大學四年,再長相普通的姑娘應該都被表白過。我不算丑,也的確有人向我表白,但可能因為不合適,不喜歡,我不夠自信,我沒有答應過。所以到畢業我仍然是孑然一身,沒談過戀愛。他談的女朋友也是早已達成共識考完研就和平分手。終于,在大四上學期末,在我回家的公交車上,他發來一條短信,具體內容記不清了,只記得一句話,說大學里最喜歡我了。我回說我也喜歡你啊,多少帶些紈绔卻也是我的真心,他說不信。其實,他是不會信。我們都心知肚明,這樣的感情沒有基礎,僅僅是話語上你來我往的柏拉圖之戀,現實可不是活在網上。但我總會想象有一天和我結婚的是他,我們在下班后窩在沙發上或一起看劇或只是閑聊,但我一定是發自內心的甜蜜。也許,我比我想象中更愿意和他嘗試在一起,卻傲嬌地只愿做他的唯一,誰會在乎“最”啊。

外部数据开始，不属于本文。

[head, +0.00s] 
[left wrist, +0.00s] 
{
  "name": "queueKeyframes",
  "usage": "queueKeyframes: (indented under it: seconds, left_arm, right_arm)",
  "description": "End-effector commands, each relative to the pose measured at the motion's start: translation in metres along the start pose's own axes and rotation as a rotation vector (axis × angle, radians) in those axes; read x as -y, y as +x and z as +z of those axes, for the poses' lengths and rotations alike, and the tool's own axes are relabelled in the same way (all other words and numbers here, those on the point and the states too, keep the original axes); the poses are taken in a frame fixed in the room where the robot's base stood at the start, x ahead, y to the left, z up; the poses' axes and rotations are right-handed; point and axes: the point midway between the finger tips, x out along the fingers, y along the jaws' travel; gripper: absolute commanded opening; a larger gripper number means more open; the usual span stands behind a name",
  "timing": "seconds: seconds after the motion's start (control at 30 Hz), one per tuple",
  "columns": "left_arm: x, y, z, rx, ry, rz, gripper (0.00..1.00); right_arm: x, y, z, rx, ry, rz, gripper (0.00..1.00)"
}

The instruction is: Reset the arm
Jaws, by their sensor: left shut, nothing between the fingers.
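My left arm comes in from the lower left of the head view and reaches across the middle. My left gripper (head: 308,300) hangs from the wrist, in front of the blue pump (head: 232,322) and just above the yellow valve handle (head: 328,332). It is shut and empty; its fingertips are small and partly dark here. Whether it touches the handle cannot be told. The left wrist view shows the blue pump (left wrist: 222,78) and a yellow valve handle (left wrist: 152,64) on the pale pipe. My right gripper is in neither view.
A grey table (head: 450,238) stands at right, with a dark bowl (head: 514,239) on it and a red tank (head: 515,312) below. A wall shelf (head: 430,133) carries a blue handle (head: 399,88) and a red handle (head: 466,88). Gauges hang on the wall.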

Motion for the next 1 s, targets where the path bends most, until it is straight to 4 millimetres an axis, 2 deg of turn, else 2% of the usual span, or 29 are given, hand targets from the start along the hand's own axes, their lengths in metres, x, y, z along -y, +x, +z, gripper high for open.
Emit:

我們的相識相知也許只適合活在記憶中,因為雙方即使在最忍不住想在一起時都會考慮太多,最難的是親手把對方心中想象的形象讓現實推翻,由此換來的一句你變了。“你變了”這句話殺傷力實在大,在他研究生一年級時某一天我親身感受過。那時我突然意識到終究還是再也回不去了,帶著解脫的心情來掩飾希望破滅的無力。這段無疾而終的感情持續了大概三四年,也終于隨著時間變了質被封存在一個人或兩個人的心里。
“你電話多少?”
“13*****1955”
……
“說好的一輩子好基友呢?”
“必須的。”
……
“你是我的藍顏啊。”
“誰要做你的藍顏。”
……
“大學最喜歡你了。”
“我也喜歡你啊。”
……
誰知到最后我只能感謝微博沒有好友瀏覽記錄。